_THE PROBLEM:_ Gather up the lines with the word "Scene" in them.

(Robot state and action records)
——

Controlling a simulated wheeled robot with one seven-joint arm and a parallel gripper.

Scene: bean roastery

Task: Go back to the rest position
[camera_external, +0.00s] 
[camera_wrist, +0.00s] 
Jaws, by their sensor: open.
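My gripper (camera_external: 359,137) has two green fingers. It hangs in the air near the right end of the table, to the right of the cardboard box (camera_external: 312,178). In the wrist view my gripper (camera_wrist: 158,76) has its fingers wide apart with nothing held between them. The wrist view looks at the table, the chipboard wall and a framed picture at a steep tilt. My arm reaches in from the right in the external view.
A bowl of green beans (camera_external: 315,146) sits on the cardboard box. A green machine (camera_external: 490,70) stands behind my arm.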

——

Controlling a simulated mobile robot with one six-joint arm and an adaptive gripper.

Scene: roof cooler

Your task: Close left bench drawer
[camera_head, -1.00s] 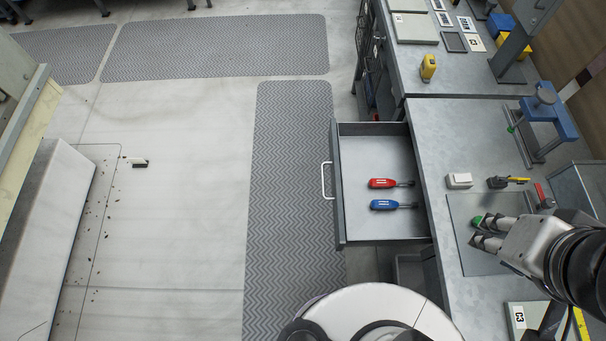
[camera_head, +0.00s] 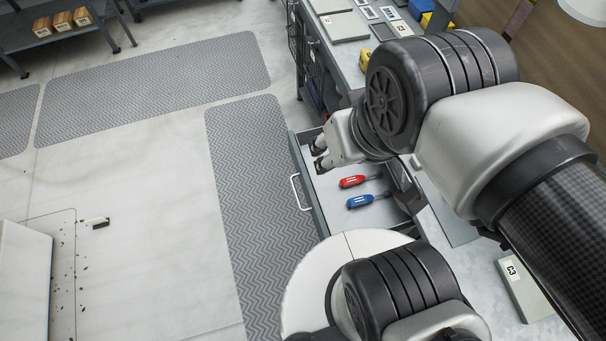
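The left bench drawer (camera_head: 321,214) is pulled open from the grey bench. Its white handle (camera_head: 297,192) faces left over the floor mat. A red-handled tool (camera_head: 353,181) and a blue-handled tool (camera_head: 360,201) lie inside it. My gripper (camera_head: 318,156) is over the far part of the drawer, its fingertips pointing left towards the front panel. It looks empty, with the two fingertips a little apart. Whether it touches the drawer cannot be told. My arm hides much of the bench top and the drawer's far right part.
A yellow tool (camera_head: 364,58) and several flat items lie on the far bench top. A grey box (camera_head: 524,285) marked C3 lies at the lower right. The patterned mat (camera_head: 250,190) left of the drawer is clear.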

——

_SOLUTION FOR THIS TASK:_
Scene: bean roastery
Scene: roof cooler

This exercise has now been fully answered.